Volatility in equity indices and major currencies fell last week albeit from elevated levels, suggesting that markets may have for now partly adjusted to this “new normal”. Daily percentage gains and losses in the S&P 500 did not exceed 4.4% and the VIX index of S&P500 volatility has almost halved in the past three weeks to around 44 from a 12-high year of 85. Moreover, our measure of global realized FX volatility has fallen sharply from the 11-year high hit seven sessions ago (see Figure 1).
It is also noteworthy that global FX volatility has not yet come close to matching the highs recorded at the peak of the great financial crisis in November 2008. We attribute this relatively lower FX volatility to a number of factors, including tighter central bank FX management and financial product regulation in the past decade and the more rapid reaction of central banks across the world in 2020, including the widespread use of Dollar swap lines, to ease pressures in the Dollar market.
Specifically volatility in Dollar/Asia crosses remains low in both absolute and relative terms, including in the high-yielding Indian Rupee and Indonesian Rupiah (see Figure 2). This partly reflects Non-Japan Asian central banks’ willingness and ability to credibly intervene in FX markets to minimise volatility in their currencies and “smooth” their exchange rates versus the currencies of their largest trading partners and creditors – namely the US Dollar and Chinese Renminbi. Moreover, while our measure of volatility in GBP/USD rocketed in the second half of March, it remained about a third lower than in the wake of the June 2016 UK referendum on EU accession.
Figure 2: FX volatility particularly low in Asia but still very elevated for some oil-exporting economies
Source: 4X Global research, BIS, investing.com
Surge in oil price volatility a concern but there are benefits from halving in oil price
Everything is relative of course and lower volatility in global equities and major currencies has given way to a new surge in crude oil price volatility to unprecedented levels.
The mismatch between supply and demand had kept the price of Brent crude oil pretty stable at around $25/barrel since early March. However, it soared more than 20% by close of business on 2nd April to about $30/barrel following a tweet in which US President Trump said he expected Saudi Arabia and Russia to curb oil supply by at least 10 million barrels. Russian oil officials denied having met their Saudi counterparts but that did not stop the oil price rising a further 14% on Friday to $34/barrel.

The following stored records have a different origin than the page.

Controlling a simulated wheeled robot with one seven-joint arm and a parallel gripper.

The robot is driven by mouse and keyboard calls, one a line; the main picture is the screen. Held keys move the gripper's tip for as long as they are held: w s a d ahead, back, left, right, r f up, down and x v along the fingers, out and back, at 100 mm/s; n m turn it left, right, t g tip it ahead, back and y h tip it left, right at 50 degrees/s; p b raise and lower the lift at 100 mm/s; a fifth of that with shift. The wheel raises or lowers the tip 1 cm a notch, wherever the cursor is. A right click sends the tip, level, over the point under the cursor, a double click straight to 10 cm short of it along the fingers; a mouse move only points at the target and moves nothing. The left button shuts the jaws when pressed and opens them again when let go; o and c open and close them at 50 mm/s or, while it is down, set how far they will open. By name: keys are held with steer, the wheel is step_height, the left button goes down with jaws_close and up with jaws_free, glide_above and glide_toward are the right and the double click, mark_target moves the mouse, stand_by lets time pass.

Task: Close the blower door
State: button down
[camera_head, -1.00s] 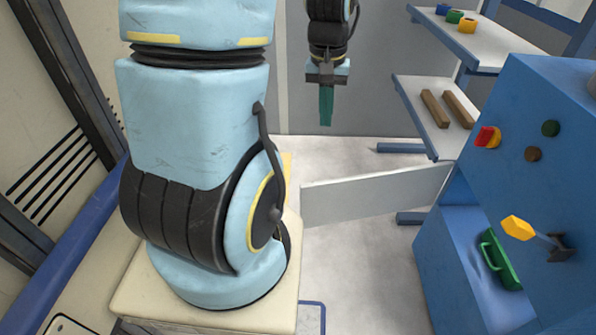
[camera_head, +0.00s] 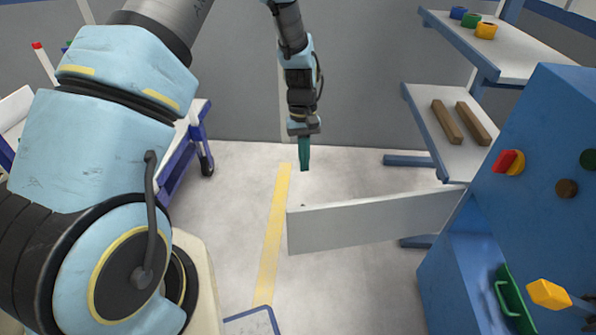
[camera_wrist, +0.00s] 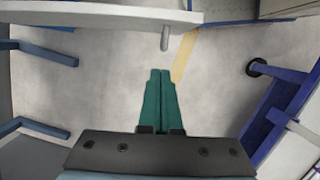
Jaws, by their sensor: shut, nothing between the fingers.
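The blower door (camera_head: 375,222) is a flat pale grey panel. It stands open, swung out to the left from the blue blower cabinet (camera_head: 535,190) on the right. My gripper (camera_head: 305,168) points down, its green fingers shut and empty. It is beyond the door's free left end in the head view, with floor visible between them. In the wrist view the shut fingers (camera_wrist: 160,72) point up toward the door (camera_wrist: 100,14) along the top edge. A small grey rod-like handle (camera_wrist: 165,38) sticks out from the door just ahead of the fingertips, apart from them.
A shelf rack (camera_head: 455,135) with brown bars and coloured rings stands behind the cabinet. The cabinet carries a red-yellow knob (camera_head: 509,162), a yellow-ended lever (camera_head: 549,294) and a green handle (camera_head: 508,300). A blue-framed cart (camera_head: 190,150) stands at the left. The floor around the gripper is clear.

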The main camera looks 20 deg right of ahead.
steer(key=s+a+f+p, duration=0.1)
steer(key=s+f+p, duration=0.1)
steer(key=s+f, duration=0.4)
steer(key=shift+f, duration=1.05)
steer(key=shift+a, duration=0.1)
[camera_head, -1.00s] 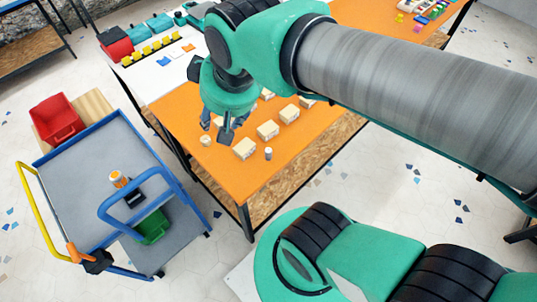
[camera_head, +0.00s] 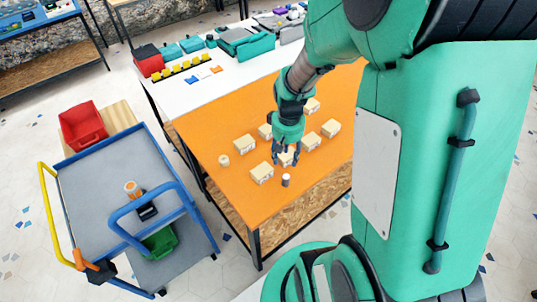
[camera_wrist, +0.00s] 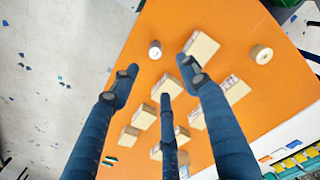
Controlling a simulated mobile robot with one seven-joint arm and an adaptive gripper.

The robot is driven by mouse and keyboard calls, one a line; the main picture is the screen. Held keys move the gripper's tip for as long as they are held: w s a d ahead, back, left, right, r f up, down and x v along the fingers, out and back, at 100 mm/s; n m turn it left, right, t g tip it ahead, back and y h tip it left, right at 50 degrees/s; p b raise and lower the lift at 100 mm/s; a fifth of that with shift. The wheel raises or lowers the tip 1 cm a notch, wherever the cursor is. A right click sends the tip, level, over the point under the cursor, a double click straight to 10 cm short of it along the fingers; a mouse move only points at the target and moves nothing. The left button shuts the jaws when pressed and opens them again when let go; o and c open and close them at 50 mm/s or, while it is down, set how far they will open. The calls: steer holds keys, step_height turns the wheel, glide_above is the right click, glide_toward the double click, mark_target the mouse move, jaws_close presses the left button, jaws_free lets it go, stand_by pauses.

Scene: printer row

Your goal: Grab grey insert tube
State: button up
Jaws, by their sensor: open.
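The grey insert tube (camera_head: 286,180) stands upright near the front edge of the orange table, beside a tan box. In the wrist view the tube (camera_wrist: 155,50) shows end-on as a pale ring with a dark middle, beyond my fingertips and near the table edge. My gripper (camera_head: 286,158) points down over the boxes, a little behind the tube in the head view. In the wrist view my gripper (camera_wrist: 163,85) shows its blue fingers spread apart, with no tube held between them. The exact height above the table is hard to tell.
Several tan boxes (camera_head: 262,173) stand close around the gripper on the orange table (camera_head: 240,205). A tan roll (camera_head: 223,160) stands at the left. A grey cart (camera_head: 100,180) with a blue rail is left of the table. The table's front corner is bare.

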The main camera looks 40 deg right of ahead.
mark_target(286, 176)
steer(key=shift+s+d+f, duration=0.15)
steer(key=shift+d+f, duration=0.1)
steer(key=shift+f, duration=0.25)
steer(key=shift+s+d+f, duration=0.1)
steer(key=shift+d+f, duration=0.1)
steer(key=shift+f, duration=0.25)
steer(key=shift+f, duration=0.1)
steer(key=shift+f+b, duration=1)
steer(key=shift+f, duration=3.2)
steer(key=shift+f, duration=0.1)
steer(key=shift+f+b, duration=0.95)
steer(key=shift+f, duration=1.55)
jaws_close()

Figure 3: Volatility in price of crude oil has surged and is materially higher than during great financial crisis
Source: 4X Global research, investing.com
Price volatility has remained acute in the past 48 hours and our measure of realized volatility in the price of Brent crude oil remains near record highs (see Figure 3). Unsurprisingly perhaps volatility in the currencies of oil exporting economies (Mexico, Norway) remains extremely high although volatility in the Russian Rouble has eased off in recent days and is now in the lower half of its five-year range (see Figure 2).

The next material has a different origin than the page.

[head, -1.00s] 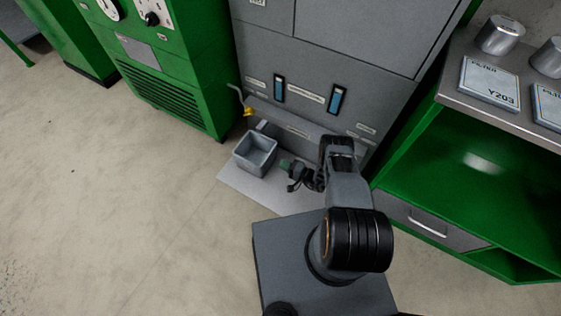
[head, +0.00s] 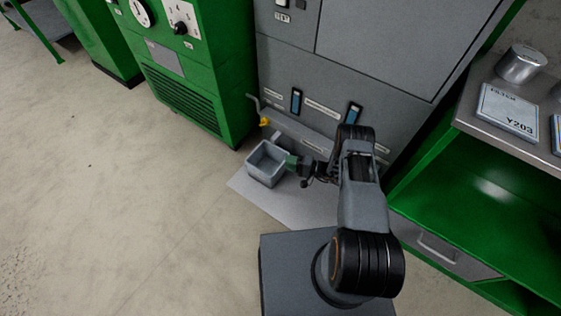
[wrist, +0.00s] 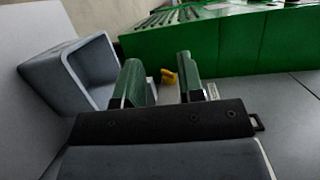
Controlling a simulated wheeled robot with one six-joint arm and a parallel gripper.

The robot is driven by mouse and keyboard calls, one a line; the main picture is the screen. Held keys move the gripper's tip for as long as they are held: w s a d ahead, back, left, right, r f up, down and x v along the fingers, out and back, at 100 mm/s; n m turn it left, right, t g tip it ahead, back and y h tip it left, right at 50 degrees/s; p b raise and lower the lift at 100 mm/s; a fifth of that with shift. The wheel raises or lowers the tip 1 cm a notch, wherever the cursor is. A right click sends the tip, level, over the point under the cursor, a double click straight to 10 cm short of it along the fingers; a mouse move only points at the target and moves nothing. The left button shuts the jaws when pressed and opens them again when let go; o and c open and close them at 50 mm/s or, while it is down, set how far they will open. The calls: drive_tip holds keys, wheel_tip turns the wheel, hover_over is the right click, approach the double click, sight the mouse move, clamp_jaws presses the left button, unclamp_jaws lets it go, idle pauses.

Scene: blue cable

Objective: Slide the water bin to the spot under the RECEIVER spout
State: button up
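The water bin is a grey, square, open-topped box (head: 282,172) on the pale floor plate (head: 300,207) in front of the grey cabinet. It looks empty, and it also shows at the left of the wrist view (wrist: 38,80). My gripper (head: 291,162) is low at the bin's right side. In the wrist view its two green fingers (wrist: 160,80) are apart, with nothing gripped between them. The left finger overlaps the bin's edge there; I cannot tell whether it touches. A yellow-handled tap (head: 265,122) is behind the bin. The spout labels are too small to read.
The grey cabinet (head: 340,80) closes off the back, with a ledge (head: 300,128) low on its front. A green console (head: 190,70) stands at the left and a green shelf unit (head: 470,190) at the right. The floor at the left (head: 110,190) is clear.

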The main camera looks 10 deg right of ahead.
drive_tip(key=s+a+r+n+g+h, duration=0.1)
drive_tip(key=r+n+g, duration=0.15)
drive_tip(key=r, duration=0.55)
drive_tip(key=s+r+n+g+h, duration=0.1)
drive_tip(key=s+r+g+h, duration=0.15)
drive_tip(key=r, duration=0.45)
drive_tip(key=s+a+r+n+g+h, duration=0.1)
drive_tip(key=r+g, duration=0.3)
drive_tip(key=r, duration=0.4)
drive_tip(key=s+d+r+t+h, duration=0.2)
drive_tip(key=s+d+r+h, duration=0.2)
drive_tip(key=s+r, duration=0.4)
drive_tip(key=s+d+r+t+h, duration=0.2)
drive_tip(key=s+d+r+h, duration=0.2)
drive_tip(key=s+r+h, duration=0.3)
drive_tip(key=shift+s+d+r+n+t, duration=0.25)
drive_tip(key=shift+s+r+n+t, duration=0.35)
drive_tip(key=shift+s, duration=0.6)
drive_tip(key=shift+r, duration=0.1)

This oil story clearly has further to run but it is noteworthy that the wild gyrations in crude oil prices are mainly being couched in terms of their negative/positive impact on oil-exporting countries and companies and global equity indices. There has been little discussion of how the halving of the crude oil price from $60/barrel a couple of months ago benefits the vast majority of countries which are net oil importers.

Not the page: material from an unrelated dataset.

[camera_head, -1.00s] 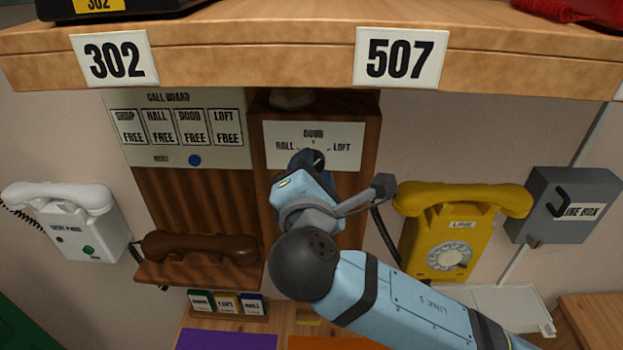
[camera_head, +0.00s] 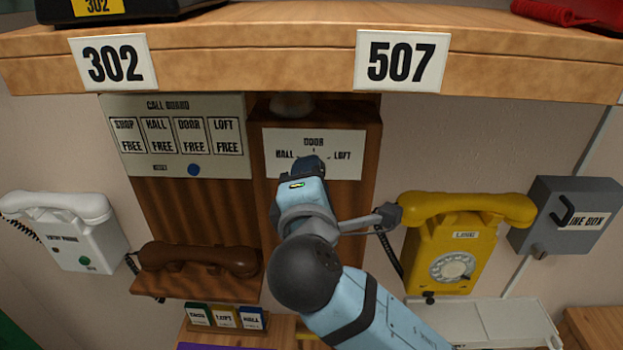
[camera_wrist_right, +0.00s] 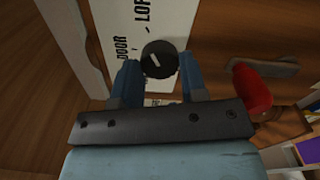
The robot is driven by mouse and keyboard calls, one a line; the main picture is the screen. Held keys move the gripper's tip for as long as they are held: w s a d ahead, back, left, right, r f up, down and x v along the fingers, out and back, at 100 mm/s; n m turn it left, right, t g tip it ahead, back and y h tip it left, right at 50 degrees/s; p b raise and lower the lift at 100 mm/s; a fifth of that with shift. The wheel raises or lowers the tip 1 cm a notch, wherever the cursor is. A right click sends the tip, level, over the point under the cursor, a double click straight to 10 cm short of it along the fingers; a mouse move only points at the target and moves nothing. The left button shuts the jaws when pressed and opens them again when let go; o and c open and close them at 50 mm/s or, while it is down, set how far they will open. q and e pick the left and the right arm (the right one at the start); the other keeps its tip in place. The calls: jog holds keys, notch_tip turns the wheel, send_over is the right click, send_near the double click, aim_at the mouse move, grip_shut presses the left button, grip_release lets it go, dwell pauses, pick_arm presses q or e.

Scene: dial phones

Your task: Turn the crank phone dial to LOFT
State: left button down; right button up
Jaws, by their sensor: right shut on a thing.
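The crank phone's wooden box (camera_head: 365,125) hangs in the middle of the head view, under the shelf. Its white plate (camera_head: 345,142) reads DOOR at the top, HALL on the left and LOFT on the right. In the right wrist view, the black round dial knob (camera_wrist_right: 159,58) with a white pointer line sits between my right fingers. My right gripper (camera_wrist_right: 159,75) is shut on that knob; it also shows in the head view (camera_head: 312,168), covering the knob there. I cannot tell which label the pointer meets. A red-handled crank (camera_wrist_right: 252,90) stands beside the gripper in the wrist view. My left gripper is not in view.
The call board (camera_head: 175,135) reads FREE under every name. A brown handset (camera_head: 198,260) rests on a ledge. A white phone (camera_head: 75,235) hangs left; a yellow phone (camera_head: 450,250) and grey box (camera_head: 565,220) hang right. The shelf edge (camera_head: 250,65) overhangs above.

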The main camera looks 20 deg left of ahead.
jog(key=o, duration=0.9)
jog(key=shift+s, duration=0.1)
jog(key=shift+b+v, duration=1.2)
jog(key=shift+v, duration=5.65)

For example, with exception of Malaysia which is a net exporter of oil and gas, Asian economies will benefit from the collapse in the crude oil price in the form of lower oil import costs. This will provide some support to trade and current account balances (and currencies) under pressure from a sharp drop in exports and higher Dollar-denominated debt repayments. Moreover many energy-dependent industries and companies (such as airlines) should profit from lower fuel prices, even if they are unlikely to reap any upside at present due to the collapse in consumer demand.
Finally households will benefit, albeit with a lag, from a material fall in their energy bills and fuel-pump prices. In the UK, for example, the average price of unleaded fuel has fallen to £1.12 per litre (and as low as £1.02 in a growing number of petrol stations) from about £1.25 at the beginning of the year. Of course with many people unable or unwilling to travel, due to government lockdowns, the financial benefit of cheaper petrol will be small. Nevertheless, this will come as a welcome relief at a time when a record number of people are losing their jobs and household budgets are being stretched.